## PROVIDED DATA
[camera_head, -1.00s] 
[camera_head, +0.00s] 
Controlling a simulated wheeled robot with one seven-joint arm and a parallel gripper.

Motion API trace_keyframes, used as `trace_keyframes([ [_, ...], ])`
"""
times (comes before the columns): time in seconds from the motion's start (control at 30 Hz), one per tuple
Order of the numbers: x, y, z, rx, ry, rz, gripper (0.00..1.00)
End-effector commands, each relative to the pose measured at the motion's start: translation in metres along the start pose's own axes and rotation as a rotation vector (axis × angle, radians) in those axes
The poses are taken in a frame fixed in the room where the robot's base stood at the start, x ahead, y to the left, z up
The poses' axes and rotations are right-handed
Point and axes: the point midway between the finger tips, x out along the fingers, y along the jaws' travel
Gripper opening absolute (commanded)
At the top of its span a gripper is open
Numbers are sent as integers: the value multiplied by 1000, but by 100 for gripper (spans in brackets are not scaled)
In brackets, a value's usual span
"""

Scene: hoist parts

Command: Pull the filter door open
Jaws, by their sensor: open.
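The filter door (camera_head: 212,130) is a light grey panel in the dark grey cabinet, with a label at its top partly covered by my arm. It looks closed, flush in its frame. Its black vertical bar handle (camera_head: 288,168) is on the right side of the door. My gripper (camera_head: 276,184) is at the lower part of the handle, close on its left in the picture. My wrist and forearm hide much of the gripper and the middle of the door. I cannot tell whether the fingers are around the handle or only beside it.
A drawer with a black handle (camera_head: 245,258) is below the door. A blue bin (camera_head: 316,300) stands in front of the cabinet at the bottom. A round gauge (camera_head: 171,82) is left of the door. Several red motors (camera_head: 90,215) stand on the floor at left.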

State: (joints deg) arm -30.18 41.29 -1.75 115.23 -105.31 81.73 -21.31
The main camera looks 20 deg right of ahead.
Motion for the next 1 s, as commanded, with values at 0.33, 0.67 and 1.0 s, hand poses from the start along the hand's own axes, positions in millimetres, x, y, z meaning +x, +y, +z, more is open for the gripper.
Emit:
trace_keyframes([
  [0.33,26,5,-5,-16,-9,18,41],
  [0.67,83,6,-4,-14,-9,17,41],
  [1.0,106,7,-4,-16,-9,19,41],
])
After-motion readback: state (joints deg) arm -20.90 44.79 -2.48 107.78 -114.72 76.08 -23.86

## WHAT THE TASK ASKS
Of the lines in the listing, how many hold the word "robot"? Nothing but the number is needed.

## CORRECT ANSWER
2